◆ STATED EXERCISE
Every line of the material that follows must be printed again exactly.

***

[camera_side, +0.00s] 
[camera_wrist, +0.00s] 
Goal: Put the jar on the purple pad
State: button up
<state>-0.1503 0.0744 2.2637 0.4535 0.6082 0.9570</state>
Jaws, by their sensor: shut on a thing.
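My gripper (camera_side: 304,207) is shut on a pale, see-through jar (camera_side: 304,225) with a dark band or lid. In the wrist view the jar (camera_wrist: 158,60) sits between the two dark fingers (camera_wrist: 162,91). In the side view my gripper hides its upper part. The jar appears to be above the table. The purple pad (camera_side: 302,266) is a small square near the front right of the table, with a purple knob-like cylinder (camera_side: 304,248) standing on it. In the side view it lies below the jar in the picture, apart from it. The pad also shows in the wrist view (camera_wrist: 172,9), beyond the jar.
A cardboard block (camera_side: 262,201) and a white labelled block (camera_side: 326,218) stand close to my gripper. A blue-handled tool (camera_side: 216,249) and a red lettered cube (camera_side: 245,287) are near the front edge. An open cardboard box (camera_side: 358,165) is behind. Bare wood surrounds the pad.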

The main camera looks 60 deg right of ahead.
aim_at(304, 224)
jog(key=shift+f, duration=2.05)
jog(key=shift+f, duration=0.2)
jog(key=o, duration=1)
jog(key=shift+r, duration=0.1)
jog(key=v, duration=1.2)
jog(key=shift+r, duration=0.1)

***

◆ EXERCISE SOLUTION
[camera_side, +0.00s] 
[camera_wrist, +0.00s] 
Goal: Put the jar on the purple pad
State: button up
<state>-0.1503 0.0744 2.2637 0.4535 0.6082 0.9570</state>
Jaws, by their sensor: shut on a thing.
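My gripper (camera_side: 304,207) is shut on a pale, see-through jar (camera_side: 304,225) with a dark band or lid. In the wrist view the jar (camera_wrist: 158,60) sits between the two dark fingers (camera_wrist: 162,91). In the side view my gripper hides its upper part. The jar appears to be above the table. The purple pad (camera_side: 302,266) is a small square near the front right of the table, with a purple knob-like cylinder (camera_side: 304,248) standing on it. In the side view it lies below the jar in the picture, apart from it. The pad also shows in the wrist view (camera_wrist: 172,9), beyond the jar.
A cardboard block (camera_side: 262,201) and a white labelled block (camera_side: 326,218) stand close to my gripper. A blue-handled tool (camera_side: 216,249) and a red lettered cube (camera_side: 245,287) are near the front edge. An open cardboard box (camera_side: 358,165) is behind. Bare wood surrounds the pad.

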The main camera looks 60 deg right of ahead.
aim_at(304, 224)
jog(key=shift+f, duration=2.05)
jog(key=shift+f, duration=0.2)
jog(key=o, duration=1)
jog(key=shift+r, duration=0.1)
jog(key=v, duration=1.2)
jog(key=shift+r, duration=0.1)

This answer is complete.